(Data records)
## Start

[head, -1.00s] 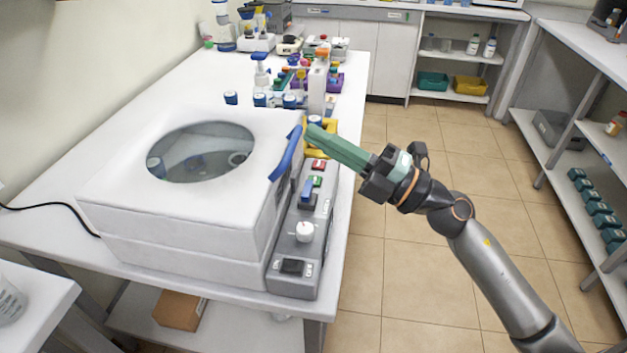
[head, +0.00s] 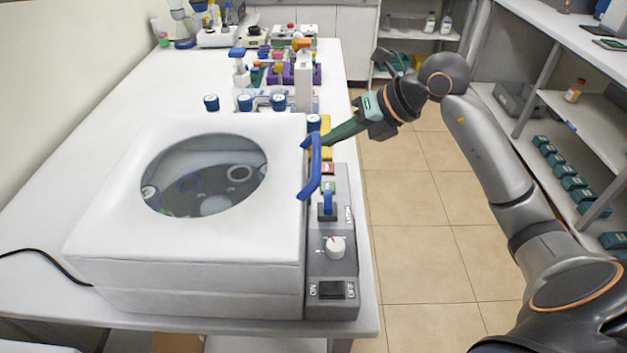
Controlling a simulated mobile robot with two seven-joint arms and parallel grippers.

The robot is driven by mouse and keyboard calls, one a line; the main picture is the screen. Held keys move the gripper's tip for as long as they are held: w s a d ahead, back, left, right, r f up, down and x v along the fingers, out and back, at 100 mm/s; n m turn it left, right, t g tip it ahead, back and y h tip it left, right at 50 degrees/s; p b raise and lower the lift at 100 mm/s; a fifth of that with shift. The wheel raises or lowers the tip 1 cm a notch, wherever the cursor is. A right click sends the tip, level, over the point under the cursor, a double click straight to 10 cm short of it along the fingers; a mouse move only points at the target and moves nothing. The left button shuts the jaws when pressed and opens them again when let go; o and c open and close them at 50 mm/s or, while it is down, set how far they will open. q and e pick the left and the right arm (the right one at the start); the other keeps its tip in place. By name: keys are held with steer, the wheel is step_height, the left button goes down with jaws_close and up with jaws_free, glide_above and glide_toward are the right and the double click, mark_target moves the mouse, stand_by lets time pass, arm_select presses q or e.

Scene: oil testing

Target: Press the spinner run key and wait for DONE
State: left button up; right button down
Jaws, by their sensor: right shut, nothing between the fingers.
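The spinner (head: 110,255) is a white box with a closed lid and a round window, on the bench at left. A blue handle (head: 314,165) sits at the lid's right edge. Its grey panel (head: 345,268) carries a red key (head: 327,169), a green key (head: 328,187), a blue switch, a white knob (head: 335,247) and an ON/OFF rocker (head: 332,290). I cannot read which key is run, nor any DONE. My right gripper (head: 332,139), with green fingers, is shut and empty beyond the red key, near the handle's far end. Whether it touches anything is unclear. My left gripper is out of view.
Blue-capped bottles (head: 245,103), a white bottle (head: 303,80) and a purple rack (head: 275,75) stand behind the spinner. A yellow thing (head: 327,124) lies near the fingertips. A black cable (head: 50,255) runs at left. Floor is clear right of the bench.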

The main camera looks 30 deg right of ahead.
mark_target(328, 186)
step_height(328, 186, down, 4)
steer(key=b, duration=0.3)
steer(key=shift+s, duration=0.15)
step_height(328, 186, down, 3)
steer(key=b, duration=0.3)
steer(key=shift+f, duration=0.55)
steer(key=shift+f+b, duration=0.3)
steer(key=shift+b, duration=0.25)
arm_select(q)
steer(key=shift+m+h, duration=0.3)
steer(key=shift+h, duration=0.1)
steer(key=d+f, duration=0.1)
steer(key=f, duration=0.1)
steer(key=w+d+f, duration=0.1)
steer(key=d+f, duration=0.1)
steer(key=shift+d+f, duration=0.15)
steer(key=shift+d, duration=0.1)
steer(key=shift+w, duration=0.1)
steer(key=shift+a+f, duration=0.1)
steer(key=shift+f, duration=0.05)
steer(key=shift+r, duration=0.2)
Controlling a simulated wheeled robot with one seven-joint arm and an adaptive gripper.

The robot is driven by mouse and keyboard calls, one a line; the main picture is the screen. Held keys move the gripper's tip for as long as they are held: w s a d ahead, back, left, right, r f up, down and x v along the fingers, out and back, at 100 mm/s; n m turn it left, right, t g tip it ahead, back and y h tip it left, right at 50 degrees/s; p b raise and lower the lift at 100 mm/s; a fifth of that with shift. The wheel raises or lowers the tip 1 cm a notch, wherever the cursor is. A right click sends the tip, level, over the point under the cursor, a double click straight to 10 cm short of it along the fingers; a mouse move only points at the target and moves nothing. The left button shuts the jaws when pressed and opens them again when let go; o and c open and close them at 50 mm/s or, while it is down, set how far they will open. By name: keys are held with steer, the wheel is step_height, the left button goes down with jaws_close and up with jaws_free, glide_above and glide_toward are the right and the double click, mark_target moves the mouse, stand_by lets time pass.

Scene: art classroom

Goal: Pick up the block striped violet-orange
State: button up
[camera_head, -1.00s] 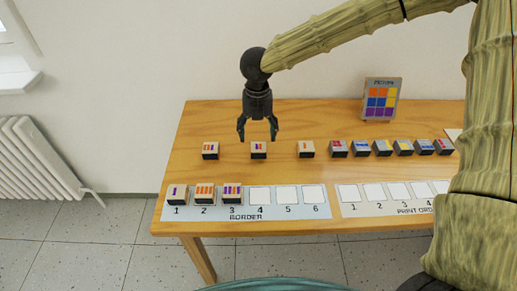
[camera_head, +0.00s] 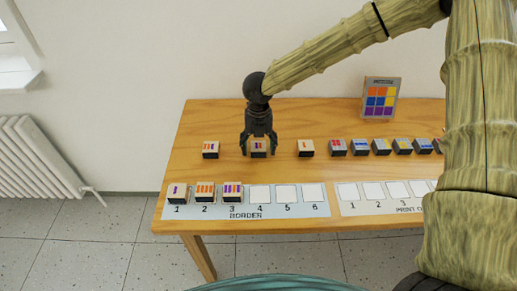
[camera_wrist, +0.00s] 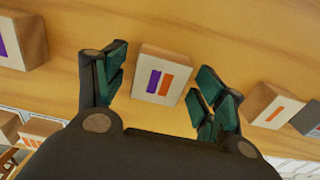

## End

Only the lines from the start of the records above through the line containing "Controlling a simulated mobile" should be returned, exactly and with both ends, please; the pictures stay out.

# TASK OUTPUT
[head, -1.00s] 
[head, +0.00s] 
Controlling a simulated mobile robot with two seven-joint arms and parallel grippers.

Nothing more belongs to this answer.